-- begin DATA SHOWN --

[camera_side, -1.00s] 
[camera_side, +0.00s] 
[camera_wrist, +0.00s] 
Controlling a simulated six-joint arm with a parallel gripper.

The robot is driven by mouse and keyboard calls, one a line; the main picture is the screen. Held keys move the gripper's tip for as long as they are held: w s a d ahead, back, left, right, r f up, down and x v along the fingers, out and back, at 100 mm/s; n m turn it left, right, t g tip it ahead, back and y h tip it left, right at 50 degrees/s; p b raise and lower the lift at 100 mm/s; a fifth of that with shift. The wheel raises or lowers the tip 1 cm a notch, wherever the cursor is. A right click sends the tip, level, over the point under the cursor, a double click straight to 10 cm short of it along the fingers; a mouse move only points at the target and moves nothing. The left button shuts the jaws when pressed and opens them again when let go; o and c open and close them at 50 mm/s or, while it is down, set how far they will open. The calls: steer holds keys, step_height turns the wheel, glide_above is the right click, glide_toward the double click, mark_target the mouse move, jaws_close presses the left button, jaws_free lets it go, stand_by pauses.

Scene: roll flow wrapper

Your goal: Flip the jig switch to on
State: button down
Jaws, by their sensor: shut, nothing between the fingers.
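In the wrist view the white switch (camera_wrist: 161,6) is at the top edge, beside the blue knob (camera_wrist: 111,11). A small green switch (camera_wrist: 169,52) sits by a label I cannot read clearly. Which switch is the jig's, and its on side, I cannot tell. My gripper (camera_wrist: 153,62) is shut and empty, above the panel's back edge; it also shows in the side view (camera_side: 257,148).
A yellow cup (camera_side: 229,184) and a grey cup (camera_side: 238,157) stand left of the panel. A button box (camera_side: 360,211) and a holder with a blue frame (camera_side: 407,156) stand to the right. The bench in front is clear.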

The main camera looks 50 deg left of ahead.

-- end DATA SHOWN --

> _DIRECTIONS_
Copy down the material exactly as written.

> _EXERCISE RESULT_
[camera_side, -1.00s] 
[camera_side, +0.00s] 
[camera_wrist, +0.00s] 
Controlling a simulated six-joint arm with a parallel gripper.

The robot is driven by mouse and keyboard calls, one a line; the main picture is the screen. Held keys move the gripper's tip for as long as they are held: w s a d ahead, back, left, right, r f up, down and x v along the fingers, out and back, at 100 mm/s; n m turn it left, right, t g tip it ahead, back and y h tip it left, right at 50 degrees/s; p b raise and lower the lift at 100 mm/s; a fifth of that with shift. The wheel raises or lowers the tip 1 cm a notch, wherever the cursor is. A right click sends the tip, level, over the point under the cursor, a double click straight to 10 cm short of it along the fingers; a mouse move only points at the target and moves nothing. The left button shuts the jaws when pressed and opens them again when let go; o and c open and close them at 50 mm/s or, while it is down, set how far they will open. The calls: steer holds keys, step_height turns the wheel, glide_above is the right click, glide_toward the double click, mark_target the mouse move, jaws_close presses the left button, jaws_free lets it go, stand_by pauses.

Scene: roll flow wrapper

Your goal: Flip the jig switch to on
State: button down
Jaws, by their sensor: shut, nothing between the fingers.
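In the wrist view the white switch (camera_wrist: 161,6) is at the top edge, beside the blue knob (camera_wrist: 111,11). A small green switch (camera_wrist: 169,52) sits by a label I cannot read clearly. Which switch is the jig's, and its on side, I cannot tell. My gripper (camera_wrist: 153,62) is shut and empty, above the panel's back edge; it also shows in the side view (camera_side: 257,148).
A yellow cup (camera_side: 229,184) and a grey cup (camera_side: 238,157) stand left of the panel. A button box (camera_side: 360,211) and a holder with a blue frame (camera_side: 407,156) stand to the right. The bench in front is clear.

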The main camera looks 50 deg left of ahead.

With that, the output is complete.